What is asked: From the listing below, pick out each line with the word "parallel".

(Manipulation episode records)
|---|
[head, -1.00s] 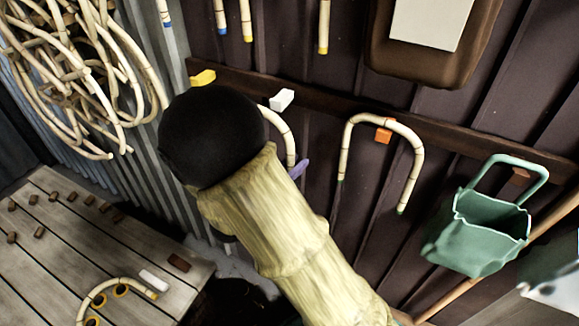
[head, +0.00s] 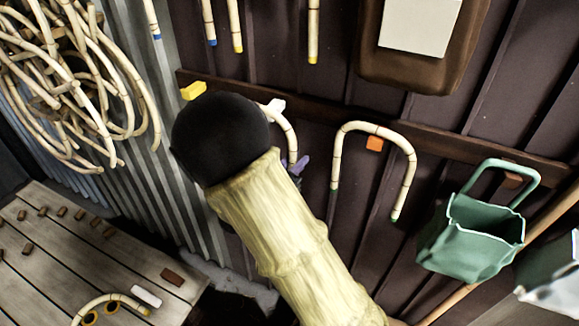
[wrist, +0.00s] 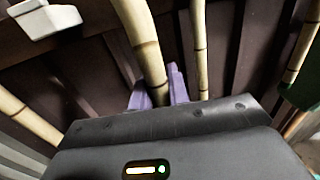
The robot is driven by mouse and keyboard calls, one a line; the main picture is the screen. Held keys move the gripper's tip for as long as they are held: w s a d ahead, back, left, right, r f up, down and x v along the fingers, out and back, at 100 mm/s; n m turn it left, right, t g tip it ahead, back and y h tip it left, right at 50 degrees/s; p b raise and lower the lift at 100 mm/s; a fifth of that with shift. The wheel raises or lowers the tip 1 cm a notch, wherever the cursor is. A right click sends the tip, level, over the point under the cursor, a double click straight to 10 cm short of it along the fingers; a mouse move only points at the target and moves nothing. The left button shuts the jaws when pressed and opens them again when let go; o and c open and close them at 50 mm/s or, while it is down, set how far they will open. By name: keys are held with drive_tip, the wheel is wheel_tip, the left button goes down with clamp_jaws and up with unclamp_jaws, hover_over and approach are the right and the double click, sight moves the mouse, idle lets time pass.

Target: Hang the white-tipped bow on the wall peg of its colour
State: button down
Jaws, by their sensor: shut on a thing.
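My gripper (head: 297,165) has purple fingers and is mostly hidden behind my arm in the head view. In the wrist view the fingers (wrist: 160,88) are shut around one leg of a pale rattan bow (wrist: 145,45). The bow's upper curve (head: 288,124) shows just right of my dark wrist in the head view; its tip colour is hidden. The white peg (head: 279,104) is on the wall rail, close to or overlapped by the bow's curve. In the wrist view the white peg (wrist: 45,18) is at upper left, left of the held leg. I cannot tell whether they touch.
A green-tipped bow (head: 409,170) hangs around the orange peg (head: 375,143) to the right. A yellow peg (head: 193,90) is left on the rail (head: 325,115). A green basket (head: 470,235) hangs further right. A slatted bench (head: 60,255) is lower left, with rattan coils (head: 90,80) above.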

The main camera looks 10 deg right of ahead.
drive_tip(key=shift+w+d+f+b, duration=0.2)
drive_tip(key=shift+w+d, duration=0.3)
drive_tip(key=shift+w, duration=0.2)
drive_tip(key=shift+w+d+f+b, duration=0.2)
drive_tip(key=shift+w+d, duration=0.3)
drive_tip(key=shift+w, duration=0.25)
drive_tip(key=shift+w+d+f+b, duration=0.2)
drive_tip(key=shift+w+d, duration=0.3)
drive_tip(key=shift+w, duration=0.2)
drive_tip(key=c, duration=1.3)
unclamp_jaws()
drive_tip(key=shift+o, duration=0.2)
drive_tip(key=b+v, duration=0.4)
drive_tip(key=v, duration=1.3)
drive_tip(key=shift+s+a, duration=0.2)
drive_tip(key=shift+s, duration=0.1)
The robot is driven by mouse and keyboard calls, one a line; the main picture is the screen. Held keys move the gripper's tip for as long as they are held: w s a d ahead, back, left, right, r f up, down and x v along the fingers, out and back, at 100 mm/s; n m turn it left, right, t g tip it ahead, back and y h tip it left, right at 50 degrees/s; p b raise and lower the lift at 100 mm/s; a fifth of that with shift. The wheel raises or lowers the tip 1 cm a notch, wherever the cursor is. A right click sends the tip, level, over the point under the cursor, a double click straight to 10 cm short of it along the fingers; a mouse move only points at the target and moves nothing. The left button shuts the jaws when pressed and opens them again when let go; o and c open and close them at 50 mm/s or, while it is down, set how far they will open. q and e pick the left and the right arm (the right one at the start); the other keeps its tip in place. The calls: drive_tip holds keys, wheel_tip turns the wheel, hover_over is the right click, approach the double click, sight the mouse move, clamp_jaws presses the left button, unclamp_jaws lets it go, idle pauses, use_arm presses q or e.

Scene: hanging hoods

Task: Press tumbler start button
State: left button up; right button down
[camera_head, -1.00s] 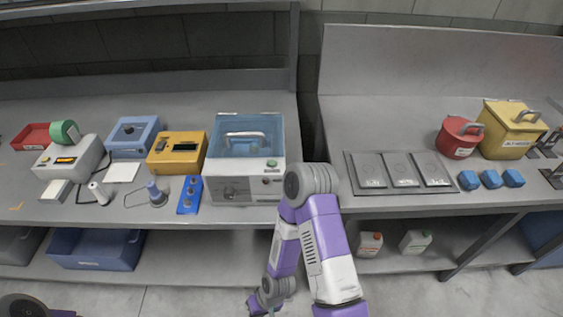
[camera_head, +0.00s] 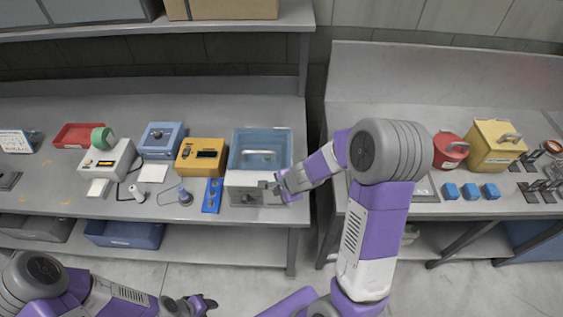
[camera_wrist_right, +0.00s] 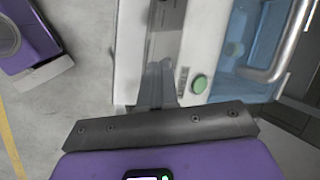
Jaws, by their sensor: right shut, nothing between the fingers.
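The tumbler (camera_head: 245,197) is a box with a pale front and a clear blue lid with a metal handle, on the left bench. Its round green start button (camera_wrist_right: 199,84) shows in the right wrist view on the pale panel. In the head view my gripper hides the button.
A blue switch strip (camera_head: 212,195) and a yellow device (camera_head: 201,157) stand left of the tumbler. A gap separates the two benches. A red pot (camera_head: 450,150) and a yellow box (camera_head: 496,146) stand on the right bench.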

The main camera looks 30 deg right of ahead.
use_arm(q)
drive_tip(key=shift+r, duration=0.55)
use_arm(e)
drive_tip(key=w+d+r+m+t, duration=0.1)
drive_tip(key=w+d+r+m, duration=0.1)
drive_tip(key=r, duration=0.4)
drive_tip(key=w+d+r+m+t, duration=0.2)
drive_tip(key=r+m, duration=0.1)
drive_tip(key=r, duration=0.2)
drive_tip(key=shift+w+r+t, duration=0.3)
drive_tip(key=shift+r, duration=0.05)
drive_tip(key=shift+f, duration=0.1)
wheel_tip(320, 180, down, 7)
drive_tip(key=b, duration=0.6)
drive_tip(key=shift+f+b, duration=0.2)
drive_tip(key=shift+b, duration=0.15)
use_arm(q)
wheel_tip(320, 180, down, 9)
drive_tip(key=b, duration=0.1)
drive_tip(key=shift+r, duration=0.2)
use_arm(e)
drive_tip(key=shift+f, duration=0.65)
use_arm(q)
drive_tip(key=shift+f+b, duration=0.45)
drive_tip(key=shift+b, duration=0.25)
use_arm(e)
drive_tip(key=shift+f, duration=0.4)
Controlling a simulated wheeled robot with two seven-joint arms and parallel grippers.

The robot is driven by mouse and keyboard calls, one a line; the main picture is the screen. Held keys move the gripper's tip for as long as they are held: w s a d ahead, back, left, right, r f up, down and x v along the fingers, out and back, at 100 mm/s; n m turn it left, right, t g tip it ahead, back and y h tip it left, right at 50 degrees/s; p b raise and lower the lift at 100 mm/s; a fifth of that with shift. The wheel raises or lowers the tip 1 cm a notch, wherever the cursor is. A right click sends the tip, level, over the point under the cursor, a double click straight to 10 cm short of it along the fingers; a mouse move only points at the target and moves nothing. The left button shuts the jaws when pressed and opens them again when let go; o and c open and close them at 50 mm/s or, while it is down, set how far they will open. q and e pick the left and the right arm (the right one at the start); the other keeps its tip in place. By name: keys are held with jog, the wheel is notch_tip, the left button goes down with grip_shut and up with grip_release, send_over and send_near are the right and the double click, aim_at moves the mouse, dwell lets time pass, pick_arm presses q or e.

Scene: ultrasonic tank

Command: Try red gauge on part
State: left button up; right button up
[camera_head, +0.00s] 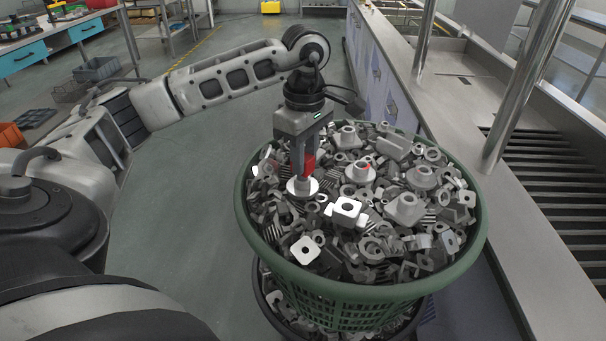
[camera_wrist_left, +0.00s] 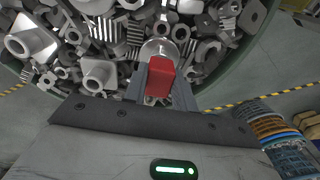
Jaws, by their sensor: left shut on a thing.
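The red gauge (camera_head: 309,163) is a small red block between the fingers of my left gripper (camera_head: 303,172), which is shut on it. In the left wrist view the red gauge (camera_wrist_left: 160,78) sits between the two grey fingers. Directly below the gauge is a round flanged metal part (camera_head: 302,188) on the heap; it also shows just past the gauge in the left wrist view (camera_wrist_left: 158,47). I cannot tell whether gauge and part touch, as the gauge's lower end is hidden. My right gripper is not in view.
A green basket (camera_head: 463,262) is heaped with loose grey metal parts (camera_head: 405,208). A steel counter (camera_head: 450,130) with upright posts runs along the right. A workbench (camera_head: 60,35) stands far left, with open floor (camera_head: 190,200) between.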

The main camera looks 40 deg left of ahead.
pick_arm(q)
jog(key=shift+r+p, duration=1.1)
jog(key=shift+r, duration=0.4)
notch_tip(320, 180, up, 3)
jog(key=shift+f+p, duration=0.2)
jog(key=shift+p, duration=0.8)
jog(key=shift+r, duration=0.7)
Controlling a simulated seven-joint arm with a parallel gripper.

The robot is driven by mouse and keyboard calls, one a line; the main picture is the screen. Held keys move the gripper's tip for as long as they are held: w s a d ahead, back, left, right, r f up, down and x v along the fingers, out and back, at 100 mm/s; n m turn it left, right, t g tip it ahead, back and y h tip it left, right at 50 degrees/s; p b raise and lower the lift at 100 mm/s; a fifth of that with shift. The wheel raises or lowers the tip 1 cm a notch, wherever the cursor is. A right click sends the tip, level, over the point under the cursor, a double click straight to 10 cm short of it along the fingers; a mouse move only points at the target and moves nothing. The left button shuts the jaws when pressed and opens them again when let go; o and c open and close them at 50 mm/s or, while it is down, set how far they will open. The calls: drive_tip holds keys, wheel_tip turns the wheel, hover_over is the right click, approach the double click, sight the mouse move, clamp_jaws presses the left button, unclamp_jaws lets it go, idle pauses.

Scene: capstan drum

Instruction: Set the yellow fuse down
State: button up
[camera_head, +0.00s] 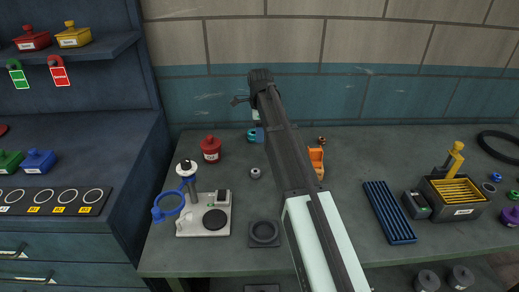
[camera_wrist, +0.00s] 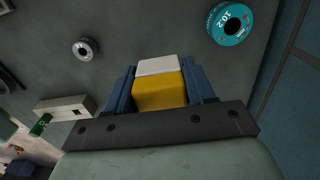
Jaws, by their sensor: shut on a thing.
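The yellow fuse (camera_wrist: 160,92), a yellow block with a white end, sits between the two blue fingers of my gripper (camera_wrist: 160,80) in the wrist view. The fingers are shut on its sides. Its lower part is hidden behind the gripper's dark crossbar. The grey bench top (camera_wrist: 145,28) shows beyond the fuse; I cannot tell whether the fuse touches it. In the head view my arm reaches over the bench (camera_head: 340,222) toward the back wall, and the fuse cannot be made out there.
A teal ring marked 10.2 (camera_wrist: 229,23) and a small grey ring (camera_wrist: 85,49) lie near the fuse. A red lidded pot (camera_head: 211,149), a white scale-like device (camera_head: 215,222) and an orange holder (camera_head: 316,160) flank my arm.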

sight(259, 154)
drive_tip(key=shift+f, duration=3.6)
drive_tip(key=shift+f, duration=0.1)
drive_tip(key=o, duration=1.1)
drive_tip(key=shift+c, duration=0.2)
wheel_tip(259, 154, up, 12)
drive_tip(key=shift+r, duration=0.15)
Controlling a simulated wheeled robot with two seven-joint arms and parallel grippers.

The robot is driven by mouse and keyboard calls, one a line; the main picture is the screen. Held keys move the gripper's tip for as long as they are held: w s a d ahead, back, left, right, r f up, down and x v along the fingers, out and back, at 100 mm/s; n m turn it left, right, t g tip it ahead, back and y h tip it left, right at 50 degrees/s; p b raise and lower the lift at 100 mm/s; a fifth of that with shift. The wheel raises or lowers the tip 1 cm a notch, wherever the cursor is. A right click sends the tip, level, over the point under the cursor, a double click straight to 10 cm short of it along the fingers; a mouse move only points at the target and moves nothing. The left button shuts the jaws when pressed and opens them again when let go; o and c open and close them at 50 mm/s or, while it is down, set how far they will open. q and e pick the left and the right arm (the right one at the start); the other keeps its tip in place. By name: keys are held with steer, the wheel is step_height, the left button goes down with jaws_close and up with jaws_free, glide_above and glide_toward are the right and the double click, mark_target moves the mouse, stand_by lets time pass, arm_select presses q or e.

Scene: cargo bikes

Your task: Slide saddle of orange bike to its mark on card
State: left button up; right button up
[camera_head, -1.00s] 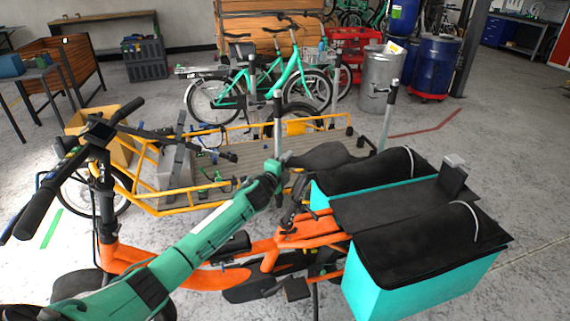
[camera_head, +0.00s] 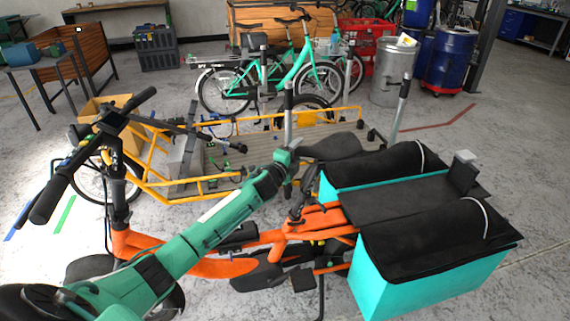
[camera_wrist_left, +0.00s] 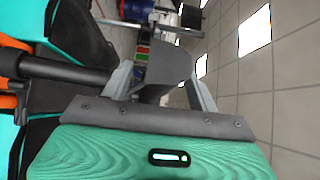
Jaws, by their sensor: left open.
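The orange bike (camera_head: 210,268) stands across the foreground in the head view. Its dark saddle (camera_head: 335,147) is above the frame, just left of the black-topped cargo bags. My left gripper (camera_head: 292,152) is at the saddle's left end in the head view, with its fingers small and partly hidden. In the left wrist view the open fingers (camera_wrist_left: 160,85) stand on either side of a dark grey piece (camera_wrist_left: 170,65), which looks like the saddle's end. I cannot tell whether they touch it. A strip with green and red bands (camera_wrist_left: 143,52), possibly the card, shows beside it. My right gripper is not in view.
Turquoise cargo bags (camera_head: 425,265) with black tops flank the rear rack. A yellow cargo bike (camera_head: 205,187) stands close behind. Upright grey posts (camera_head: 403,100) rise near the saddle. A metal drum (camera_head: 392,75) and green bikes (camera_head: 285,75) are farther back.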

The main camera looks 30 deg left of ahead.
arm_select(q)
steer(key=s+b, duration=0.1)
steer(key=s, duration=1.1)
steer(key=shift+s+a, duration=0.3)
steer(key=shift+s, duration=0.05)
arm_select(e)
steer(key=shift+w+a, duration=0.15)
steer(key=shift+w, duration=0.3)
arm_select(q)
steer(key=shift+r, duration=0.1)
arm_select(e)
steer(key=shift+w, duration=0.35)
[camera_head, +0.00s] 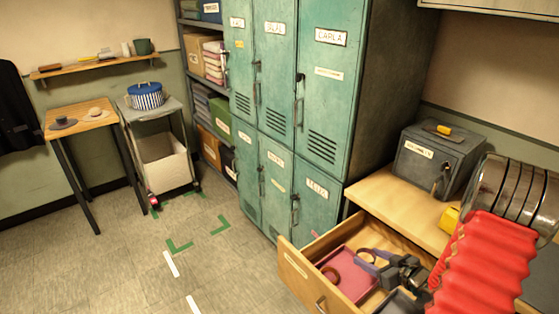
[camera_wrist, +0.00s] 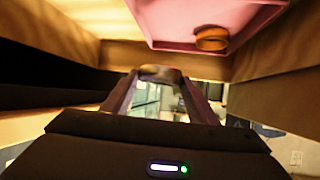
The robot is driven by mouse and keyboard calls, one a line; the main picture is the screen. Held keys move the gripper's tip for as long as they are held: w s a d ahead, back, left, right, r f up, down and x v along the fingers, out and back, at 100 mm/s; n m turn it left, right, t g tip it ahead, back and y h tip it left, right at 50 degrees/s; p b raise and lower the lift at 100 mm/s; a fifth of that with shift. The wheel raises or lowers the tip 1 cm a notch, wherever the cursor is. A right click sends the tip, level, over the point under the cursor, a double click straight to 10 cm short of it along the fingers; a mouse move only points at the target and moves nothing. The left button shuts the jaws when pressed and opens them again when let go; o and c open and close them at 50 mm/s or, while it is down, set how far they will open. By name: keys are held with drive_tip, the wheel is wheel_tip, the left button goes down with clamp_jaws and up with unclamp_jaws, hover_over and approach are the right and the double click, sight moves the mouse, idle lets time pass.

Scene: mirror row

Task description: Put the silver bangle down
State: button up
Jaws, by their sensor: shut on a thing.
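The silver bangle (camera_wrist: 161,73) shows blurred between my fingertips in the wrist view, greyish-brown in this light. My gripper (camera_wrist: 162,88) is shut on it. In the head view my gripper (camera_head: 368,258) is inside the open drawer (camera_head: 292,272), at the right side of the pink tray (camera_head: 345,290); the bangle is too small to make out clearly there. The pink tray also shows in the wrist view (camera_wrist: 185,20), beyond the fingertips. I cannot tell whether the bangle touches anything below it.
An orange-brown ring (camera_head: 331,274) lies in the pink tray. A dark tray (camera_head: 400,303) is beside it in the drawer, partly hidden by my arm. Drawer walls stand close around my gripper. A grey metal box (camera_head: 435,160) stands on the desk (camera_head: 390,200); teal lockers (camera_head: 300,100) stand behind.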

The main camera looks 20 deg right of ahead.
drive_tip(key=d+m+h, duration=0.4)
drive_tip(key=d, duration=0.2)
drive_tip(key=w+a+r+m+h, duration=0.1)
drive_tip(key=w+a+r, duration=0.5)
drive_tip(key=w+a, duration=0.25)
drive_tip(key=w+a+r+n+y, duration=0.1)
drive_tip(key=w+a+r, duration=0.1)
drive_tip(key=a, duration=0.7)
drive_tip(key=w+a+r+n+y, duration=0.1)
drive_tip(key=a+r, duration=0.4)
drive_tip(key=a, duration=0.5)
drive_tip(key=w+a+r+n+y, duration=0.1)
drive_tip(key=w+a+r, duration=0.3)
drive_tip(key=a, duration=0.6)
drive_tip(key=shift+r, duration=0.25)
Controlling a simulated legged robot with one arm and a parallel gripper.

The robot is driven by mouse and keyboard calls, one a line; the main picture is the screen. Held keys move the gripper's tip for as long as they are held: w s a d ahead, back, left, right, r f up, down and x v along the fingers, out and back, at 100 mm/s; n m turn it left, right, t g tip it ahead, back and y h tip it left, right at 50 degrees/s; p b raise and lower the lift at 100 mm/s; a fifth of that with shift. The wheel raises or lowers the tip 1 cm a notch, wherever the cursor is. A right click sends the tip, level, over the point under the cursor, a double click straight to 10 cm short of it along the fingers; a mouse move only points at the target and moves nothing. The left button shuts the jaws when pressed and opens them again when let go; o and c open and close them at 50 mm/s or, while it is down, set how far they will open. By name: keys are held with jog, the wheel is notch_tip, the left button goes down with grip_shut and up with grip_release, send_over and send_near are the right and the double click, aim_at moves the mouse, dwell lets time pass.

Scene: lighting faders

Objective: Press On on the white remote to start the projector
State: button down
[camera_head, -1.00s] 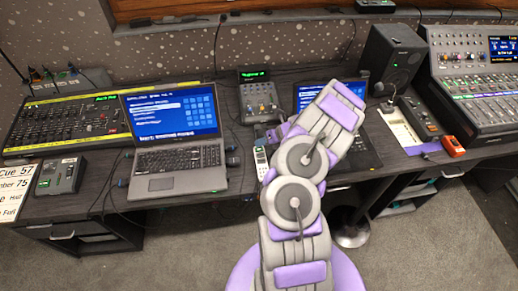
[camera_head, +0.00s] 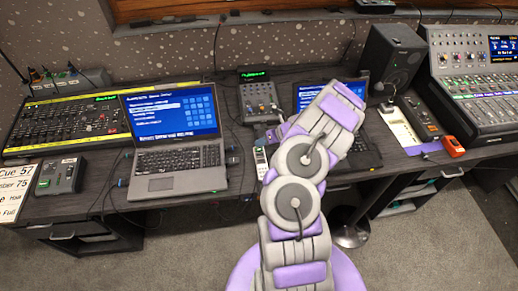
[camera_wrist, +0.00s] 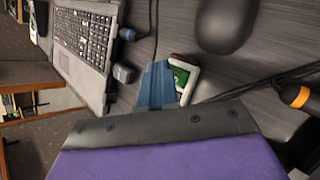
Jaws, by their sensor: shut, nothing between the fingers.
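The white remote (camera_head: 260,161) lies on the desk just right of the left laptop, partly hidden by my arm. In the wrist view, a white-edged thing with a green face (camera_wrist: 183,76), which looks like the end of the remote, shows beside my fingers. My gripper (camera_wrist: 158,68) is shut and empty, its blue fingers over the left part of that thing. They hide most of it, and I cannot tell whether they touch it. In the head view the fingertips are hard to make out behind my arm.
A laptop (camera_head: 175,160) stands left of the remote, and another (camera_head: 355,148) is partly behind my arm. A dark mouse (camera_wrist: 228,24) and an orange-banded cable plug (camera_wrist: 295,96) lie near the fingers. A small mixer (camera_head: 259,97) stands behind; a speaker (camera_head: 393,60) is right.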

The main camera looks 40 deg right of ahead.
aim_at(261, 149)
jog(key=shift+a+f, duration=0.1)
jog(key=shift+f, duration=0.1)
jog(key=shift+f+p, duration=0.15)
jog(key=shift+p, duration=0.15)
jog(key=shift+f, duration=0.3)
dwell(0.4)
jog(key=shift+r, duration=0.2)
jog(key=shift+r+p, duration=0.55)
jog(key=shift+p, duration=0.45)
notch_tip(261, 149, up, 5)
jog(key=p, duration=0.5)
|---|
Exercise output:
Controlling a simulated wheeled robot with two seven-joint arms and parallel grippers.
Controlling a simulated seven-joint arm with a parallel gripper.
Controlling a simulated wheeled robot with two seven-joint arms and parallel grippers.
Controlling a simulated legged robot with one arm and a parallel gripper.

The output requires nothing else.